Innovation may be the most overused descriptor in the food industry today, but unlike the buzzwords that have come, gone and unfortunately remain, it still has real meaning.
While phrases like paradigm shift or bandwidth make many people roll their eyes, the act of innovation truly affects profit and loss.
According to a new study from Dow Corning, perceptions regarding who is primarily responsible for innovation have expanded from the lab to include all employees. More than a third of survey respondents (37 percent) said they are counting on all employees, not just the head of science and technology, to advance innovation.
The top-ranked factor when describing suppliers as innovators was having an "intimate understanding of what customers want and need." When identifying the single biggest challenge facing business today, 36 percent of respondents cited lower-cost competitors. Other challenges included new market development and rising energy costs.

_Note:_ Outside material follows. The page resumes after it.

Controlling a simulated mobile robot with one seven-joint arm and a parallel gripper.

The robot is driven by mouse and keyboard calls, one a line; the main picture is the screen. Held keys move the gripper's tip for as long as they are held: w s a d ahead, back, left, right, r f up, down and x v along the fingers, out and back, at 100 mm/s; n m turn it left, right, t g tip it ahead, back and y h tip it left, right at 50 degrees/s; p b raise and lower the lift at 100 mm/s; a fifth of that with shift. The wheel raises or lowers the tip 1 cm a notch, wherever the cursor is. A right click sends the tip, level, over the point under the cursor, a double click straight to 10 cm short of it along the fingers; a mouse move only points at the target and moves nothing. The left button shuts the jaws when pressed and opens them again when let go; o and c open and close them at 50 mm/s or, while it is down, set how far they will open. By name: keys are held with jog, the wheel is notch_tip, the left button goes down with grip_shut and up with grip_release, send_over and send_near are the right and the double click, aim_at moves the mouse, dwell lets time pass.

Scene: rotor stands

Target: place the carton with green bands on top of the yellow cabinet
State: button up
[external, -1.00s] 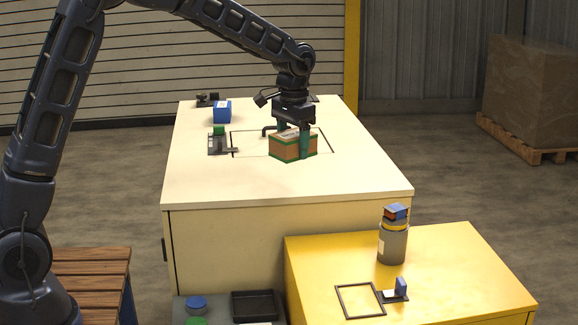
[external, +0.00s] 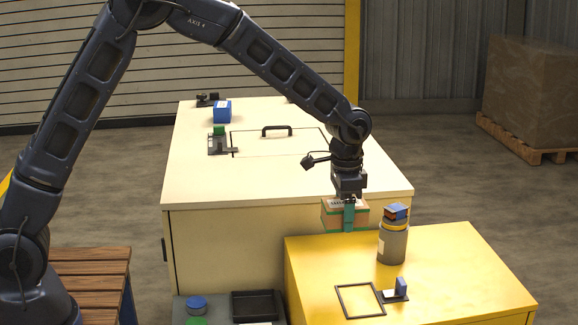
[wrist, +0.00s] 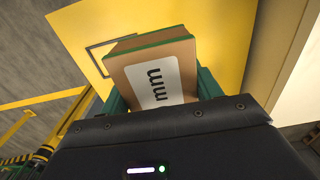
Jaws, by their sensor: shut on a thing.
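The carton with green bands (external: 332,215) is brown cardboard with a white label. My gripper (external: 348,214) is shut on it, and one teal finger covers part of its near side. The carton hangs in the air by the cream cabinet's front edge, near the back left of the yellow cabinet (external: 440,262). In the wrist view the carton (wrist: 155,65) sits between the teal fingers, with the yellow top (wrist: 100,25) below it and a dark square outline beyond it.
On the yellow cabinet stand a grey canister (external: 393,245) with a small block on top, a dark square frame (external: 341,302) and a small stand with a blue piece (external: 400,288). The cream cabinet (external: 200,180) is behind, with a black handle (external: 277,129). A wooden slatted bench (external: 90,285) is at left.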

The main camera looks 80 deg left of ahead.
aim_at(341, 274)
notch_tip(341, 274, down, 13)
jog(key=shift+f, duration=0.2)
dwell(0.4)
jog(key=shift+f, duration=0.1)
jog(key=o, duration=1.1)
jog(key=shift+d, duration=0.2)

Thirty-two percent of respondents in Europe feel that innovation is by far the single biggest challenge facing their businesses today. Only 10 percent of respondents in the Americas and Asia named innovation as their top challenge.
The Dow Corning study represented a cross-section of managers and professionals in manufacturing companies in the Americas, Asia and Europe. Unfortunately food and beverage manufacturers were not enlisted as part of the study. As I see it and as Food Engineering intelligence-gathering continues to show, innovation is the number one priority of our readers.
Despite the absence of our industry, I think those in food and beverage manufacturing would have to agree on the study findings of the characteristics of innovative companies:
constantly strive to improve existing products; invent new technologies; do what is necessary to solve customers' problems; constantly bring new products to the market; make technology easier/cheaper to use; partner with other companies; and are usually the best known ones.
No buzzwords appear in the above paragraph. And that's exactly the point. Action not empty talk produces results, regardless of industry.